▸ Goal
Repeat each line of the material below exactly as it appears, minus any pictures.
* start Source data *
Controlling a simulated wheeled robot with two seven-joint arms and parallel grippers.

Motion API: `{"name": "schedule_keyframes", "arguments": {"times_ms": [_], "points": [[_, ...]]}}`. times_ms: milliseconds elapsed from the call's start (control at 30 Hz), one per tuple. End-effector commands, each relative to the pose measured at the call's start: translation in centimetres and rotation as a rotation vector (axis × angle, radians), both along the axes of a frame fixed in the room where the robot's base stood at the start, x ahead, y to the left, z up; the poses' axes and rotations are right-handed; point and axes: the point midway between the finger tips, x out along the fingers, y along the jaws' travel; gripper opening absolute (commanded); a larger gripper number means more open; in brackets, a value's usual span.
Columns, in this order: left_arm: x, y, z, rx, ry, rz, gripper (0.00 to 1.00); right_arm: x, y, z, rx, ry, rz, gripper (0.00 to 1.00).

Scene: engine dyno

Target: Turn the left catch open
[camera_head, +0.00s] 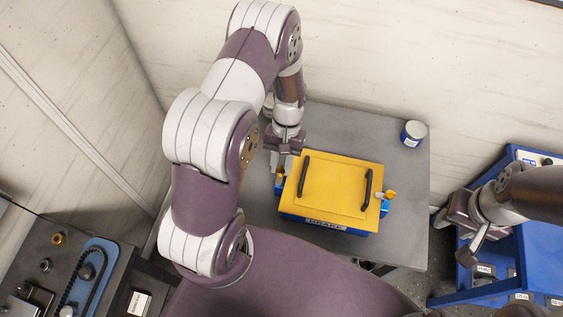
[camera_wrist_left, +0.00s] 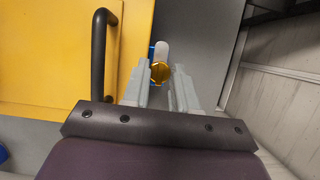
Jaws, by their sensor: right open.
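The yellow-lidded box (camera_head: 330,190) with a blue base sits on the grey table, its lid down. The left catch (camera_head: 280,180) is on its left side, partly hidden by my gripper. In the left wrist view it shows as a round brass knob (camera_wrist_left: 160,73) with a pale tab beyond it. My left gripper (camera_head: 277,160) is at this catch. Its fingertips (camera_wrist_left: 161,73) stand apart, one on each side of the knob; I cannot tell whether they grip it. My right gripper (camera_head: 462,228) is open and empty, right of the table.
Two black handles (camera_head: 304,175) (camera_head: 368,190) stand on the lid. The right catch (camera_head: 388,196) is on the box's right side. A white and blue can (camera_head: 413,133) stands at the table's back right. A blue cart (camera_head: 530,250) is at right; a dark bench (camera_head: 60,255) with parts is at left.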

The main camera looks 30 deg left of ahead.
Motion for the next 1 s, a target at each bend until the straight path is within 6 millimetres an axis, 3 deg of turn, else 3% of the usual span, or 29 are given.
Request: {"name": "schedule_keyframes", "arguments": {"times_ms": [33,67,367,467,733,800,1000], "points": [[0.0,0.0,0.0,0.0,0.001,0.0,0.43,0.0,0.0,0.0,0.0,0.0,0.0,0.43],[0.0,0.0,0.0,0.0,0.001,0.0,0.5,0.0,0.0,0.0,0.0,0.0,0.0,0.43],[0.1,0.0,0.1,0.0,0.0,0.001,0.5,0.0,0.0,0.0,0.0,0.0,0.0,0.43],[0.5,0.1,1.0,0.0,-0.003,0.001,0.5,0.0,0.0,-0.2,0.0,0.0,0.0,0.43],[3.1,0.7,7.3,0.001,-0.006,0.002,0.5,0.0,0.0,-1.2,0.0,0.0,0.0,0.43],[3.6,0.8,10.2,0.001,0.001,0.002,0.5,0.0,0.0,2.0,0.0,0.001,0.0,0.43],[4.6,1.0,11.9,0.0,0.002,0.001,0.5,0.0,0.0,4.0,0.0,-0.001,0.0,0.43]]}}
* end Source data *
▸ Worked answer
Controlling a simulated wheeled robot with two seven-joint arms and parallel grippers.

Motion API: `{"name": "schedule_keyframes", "arguments": {"times_ms": [_], "points": [[_, ...]]}}`. times_ms: milliseconds elapsed from the call's start (control at 30 Hz), one per tuple. End-effector commands, each relative to the pose measured at the call's start: translation in centimetres and rotation as a rotation vector (axis × angle, radians), both along the axes of a frame fixed in the room where the robot's base stood at the start, x ahead, y to the left, z up; the poses' axes and rotations are right-handed; point and axes: the point midway between the finger tips, x out along the fingers, y along the jaws' travel; gripper opening absolute (commanded); a larger gripper number means more open; in brackets, a value's usual span.
Columns, in this order: left_arm: x, y, z, rx, ry, rz, gripper (0.00 to 1.00); right_arm: x, y, z, rx, ry, rz, gripper (0.00 to 1.00).

Scene: engine dyno

Target: Turn the left catch open
[camera_head, +0.00s] 
[camera_wrist_left, +0.00s] 
Jaws, by their sensor: right open.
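The yellow-lidded box (camera_head: 330,190) with a blue base sits on the grey table, its lid down. The left catch (camera_head: 280,180) is on its left side, partly hidden by my gripper. In the left wrist view it shows as a round brass knob (camera_wrist_left: 160,73) with a pale tab beyond it. My left gripper (camera_head: 277,160) is at this catch. Its fingertips (camera_wrist_left: 161,73) stand apart, one on each side of the knob; I cannot tell whether they grip it. My right gripper (camera_head: 462,228) is open and empty, right of the table.
Two black handles (camera_head: 304,175) (camera_head: 368,190) stand on the lid. The right catch (camera_head: 388,196) is on the box's right side. A white and blue can (camera_head: 413,133) stands at the table's back right. A blue cart (camera_head: 530,250) is at right; a dark bench (camera_head: 60,255) with parts is at left.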

The main camera looks 30 deg left of ahead.
Motion for the next 1 s, a target at each bend until the straight path is within 6 millimetres an axis, 3 deg of turn, else 3% of the usual span, or 29 are given.
Request: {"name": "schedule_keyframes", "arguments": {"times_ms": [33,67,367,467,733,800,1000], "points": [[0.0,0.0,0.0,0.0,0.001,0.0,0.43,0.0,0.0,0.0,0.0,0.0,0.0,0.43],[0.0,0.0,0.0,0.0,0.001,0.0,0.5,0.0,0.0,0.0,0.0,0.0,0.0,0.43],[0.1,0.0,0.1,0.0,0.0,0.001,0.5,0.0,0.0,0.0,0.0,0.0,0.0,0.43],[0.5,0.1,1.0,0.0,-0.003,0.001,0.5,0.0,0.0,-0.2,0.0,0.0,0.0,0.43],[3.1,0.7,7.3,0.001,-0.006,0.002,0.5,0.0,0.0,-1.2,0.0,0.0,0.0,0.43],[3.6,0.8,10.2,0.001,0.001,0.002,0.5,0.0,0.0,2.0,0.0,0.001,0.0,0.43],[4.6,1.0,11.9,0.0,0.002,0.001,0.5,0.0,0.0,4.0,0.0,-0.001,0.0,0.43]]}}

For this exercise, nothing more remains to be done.